COURT FILE NO.: CV 17-225
DATE: 2018June5
SUPERIOR COURT OF JUSTICE - ONTARIO
RE: Robert Armes and 2331513 Ontario Inc. o/a Super Sneaky Co., Plaintiffs/Responding Parties
and:
Timothy Barlett and Super Sneaky Contract Division LLC., Defendants/Moving Parties
AND
Timothy Barlett and Super Sneaky Contract Division LLC., Plaintiffs by Counterclaim/Moving Parties
and:
Robert Armes and 2331513 Ontario Inc. o/a Super Sneaky Co., Defendants by Counterclaim/Responding Parties
BEFORE: The Honourable Justice. R. J. Harper
COUNSEL: Michael Jaeger, Counsel for the Defendants/Moving Parties
Aaron Rousseau and Lisa Tan, Counsel for the Plaintiffs/Responding Parties
HEARD: March 1, 2018 and May 16, 2018
ENDORSEMENT
Issues
[1] The moving party, defendants, (Barlett) seek an interlocutory injunction against the responding party, plaintiffs, (Armes).
[2] The responding party submits that the request for an interlocutory injunction must fail on two major grounds:
a. The Rules of Civil Procedure, Rule 40.03 requires a party who is seeking an interlocutory order to undertake to abide by any order concerning damages that the court may make if it ultimately appears that the granting of the order has caused damage to the responding party for which the moving party ought to compensate the responding party. Unless the court orders otherwise. The moving party has not sought an order that the court relieve the moving party from this undertaking and the moving party has not provided any meaningful undertaking with respect to damages.
b. The moving party has not met the requirements set out in RJR-MacDonald Inc. v. Canada (Attorney General), 1994 CanLII 117 (SCC), [1994] 1 S.C.R. 311, 111 D.L.R. (4th) 385 in order to warrant the granting of an interlocutory injunction.
Background
[3] Barlett and Armes entered into a: “Distribution Agreement” on February 25, 2012. That contract was for the rights to distribute certain products related to but not limited to garage door hinges. The contract called for Barlett (also referred to in the contract as the Contractor) to have exclusive distribution rights for the specified products within Ontario that were sold in units that exceeded 31 units. (Wholesale Sales). Any of the specified products under 31 units were assigned to Armes. (Retail Sales) (also referred to in the contract as the Company). The contract further provided for the specified products to include: “all present and future products”.
[4] The contract also reads, in part:
The Company and Contractor will be exclusive users of Super Sneaky trademarks, logos and future patents without restriction. However, rights to confer usage of logos and the like may be conferred by the respective parties to their customers as required.
[5] The contract also provided that revisions to the agreement had to be in writing in order to take force. There was no termination clause set out in the contract.
[6] Armes and Barlett each incorporated companies in 2012. Armes incorporated 2331513 Ontario Inc. (233). This company operated as “Super Sneaky CO.” Barlett incorporated “Super Sneaky Contract Division LLC”. (SSCD).

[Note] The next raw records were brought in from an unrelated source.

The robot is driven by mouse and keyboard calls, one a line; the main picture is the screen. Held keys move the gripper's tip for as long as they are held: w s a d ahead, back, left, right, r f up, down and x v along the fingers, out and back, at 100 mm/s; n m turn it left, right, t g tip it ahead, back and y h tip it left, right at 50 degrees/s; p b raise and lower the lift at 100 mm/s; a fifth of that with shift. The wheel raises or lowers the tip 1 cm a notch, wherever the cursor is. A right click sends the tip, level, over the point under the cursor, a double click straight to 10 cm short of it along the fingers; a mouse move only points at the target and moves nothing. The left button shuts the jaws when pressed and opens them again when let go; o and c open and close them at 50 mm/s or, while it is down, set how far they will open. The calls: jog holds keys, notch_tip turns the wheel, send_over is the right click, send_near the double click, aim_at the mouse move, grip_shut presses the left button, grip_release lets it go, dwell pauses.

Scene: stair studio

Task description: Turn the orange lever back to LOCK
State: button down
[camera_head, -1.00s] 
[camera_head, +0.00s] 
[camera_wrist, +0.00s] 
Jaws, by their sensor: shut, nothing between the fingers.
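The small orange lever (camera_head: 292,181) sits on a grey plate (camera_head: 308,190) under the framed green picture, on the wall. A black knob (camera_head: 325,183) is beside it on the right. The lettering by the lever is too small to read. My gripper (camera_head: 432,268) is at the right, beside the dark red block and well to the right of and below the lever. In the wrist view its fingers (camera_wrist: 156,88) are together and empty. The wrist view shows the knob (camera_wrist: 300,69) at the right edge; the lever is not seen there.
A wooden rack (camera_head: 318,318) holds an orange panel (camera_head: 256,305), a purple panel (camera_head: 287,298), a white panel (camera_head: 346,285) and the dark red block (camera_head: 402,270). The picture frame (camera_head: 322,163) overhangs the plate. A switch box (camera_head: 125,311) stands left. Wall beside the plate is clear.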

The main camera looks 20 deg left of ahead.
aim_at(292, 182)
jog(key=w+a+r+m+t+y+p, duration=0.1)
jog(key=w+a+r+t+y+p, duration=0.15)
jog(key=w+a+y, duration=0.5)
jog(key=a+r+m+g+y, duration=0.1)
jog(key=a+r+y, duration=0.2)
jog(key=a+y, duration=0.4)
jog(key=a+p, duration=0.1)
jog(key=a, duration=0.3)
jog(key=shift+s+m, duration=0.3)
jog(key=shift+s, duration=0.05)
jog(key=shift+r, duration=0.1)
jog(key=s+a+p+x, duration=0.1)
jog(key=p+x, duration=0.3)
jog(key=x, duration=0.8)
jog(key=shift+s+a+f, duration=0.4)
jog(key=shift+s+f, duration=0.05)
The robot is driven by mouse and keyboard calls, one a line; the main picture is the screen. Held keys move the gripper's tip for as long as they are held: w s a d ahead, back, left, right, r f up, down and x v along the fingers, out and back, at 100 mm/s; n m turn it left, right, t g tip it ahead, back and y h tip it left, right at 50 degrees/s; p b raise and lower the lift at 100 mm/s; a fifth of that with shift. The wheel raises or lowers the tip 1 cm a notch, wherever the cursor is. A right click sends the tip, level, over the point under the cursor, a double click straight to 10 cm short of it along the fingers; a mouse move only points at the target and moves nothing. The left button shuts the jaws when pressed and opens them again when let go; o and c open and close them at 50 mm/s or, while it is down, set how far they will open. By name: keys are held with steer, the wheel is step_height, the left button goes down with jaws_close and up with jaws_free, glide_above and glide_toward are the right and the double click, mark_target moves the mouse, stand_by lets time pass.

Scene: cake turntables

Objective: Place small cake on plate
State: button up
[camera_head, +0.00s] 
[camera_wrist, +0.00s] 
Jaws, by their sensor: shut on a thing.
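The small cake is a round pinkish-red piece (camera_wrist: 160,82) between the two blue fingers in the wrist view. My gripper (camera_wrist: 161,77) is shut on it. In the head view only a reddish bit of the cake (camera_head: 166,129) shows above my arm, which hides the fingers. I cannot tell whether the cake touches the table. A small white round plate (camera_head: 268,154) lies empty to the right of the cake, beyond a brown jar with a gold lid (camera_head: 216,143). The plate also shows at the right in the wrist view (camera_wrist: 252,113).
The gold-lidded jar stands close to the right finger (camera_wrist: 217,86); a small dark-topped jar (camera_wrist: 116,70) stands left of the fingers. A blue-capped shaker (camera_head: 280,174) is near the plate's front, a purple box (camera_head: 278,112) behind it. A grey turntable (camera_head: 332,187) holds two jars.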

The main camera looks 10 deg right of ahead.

[7] According to Armes, Barlett was responsible for calculating the net costs in order to determine what proportion of the profit would be shared between Armes and Barlett pursuant to the Distribution Agreement. However, after a period of time, Armes retained the services of a Gordon Wilson in order to investigate and review the accounting of Barlett. As a result of Wilson’s review, Armes and Wilson felt that Barlett was handling the accounts improperly. Armes was of the view that he should be getting more of the profits than he was allocated.
[8] As a result of the increasing distrust, the relationship between Armes and Barlett deteriorated by mid-June of 2015. Barlett claims that Armes stopped complying with the terms of the contract as of mid-June of 2015.
[9] It is significant to note that the contract provided that in the event of any disagreement of the parties, the parties were to submit their disputes to binding arbitration. A further clause in the agreement, under the heading: “Good Faith”, provided that while the parties were within the “Arbitration Process”, they would abide by the terms of the distribution agreement and both parties were bound to act in good faith toward the other.
[10] Neither party submitted their dispute to arbitration. Instead, Barlett started a Small Claims Court action in Brantford on March 11, 2016, as action #SC-16-169 against Armes. In that action Barlett claimed damages in the amount of $17,373.07.
[11] Armes waited until July of 2017, on the day the Small Claims Court trial was to start, to commence an action in the Superior Court in Brantford. The action put an end to the Small Claims Court matter. When the matter came to trial, Armes advised the Small Claims Court Justice that he has commenced an action in the Superior Court of Justice and the action in the Small Claims was therefore stayed.
[12] The Small Claims Court judges endorsement of July 12, 2017 reads:
Trial adjourned sine die returnable on 14 days’ notice as Mr. Armes just this morning filed a claim with the Superior Court of Justice (court file #CV 17-225). Defendant just this morning has complied with previous costs orders of prior Deputy Judges by handing bank draft in the amount of $700.00 to the Plaintiff. I will grant the adjournment because the Superior Court is proper jurisdiction to hear this matter. Plaintiff should have an opportunity to file a Defence to Claim they were served with this morning. Plain and simple the Defendant is gaming the system by intentional delay, ignoring orders from Deputy Justices to the last possible moment in the hopes of extracting some type of advantage.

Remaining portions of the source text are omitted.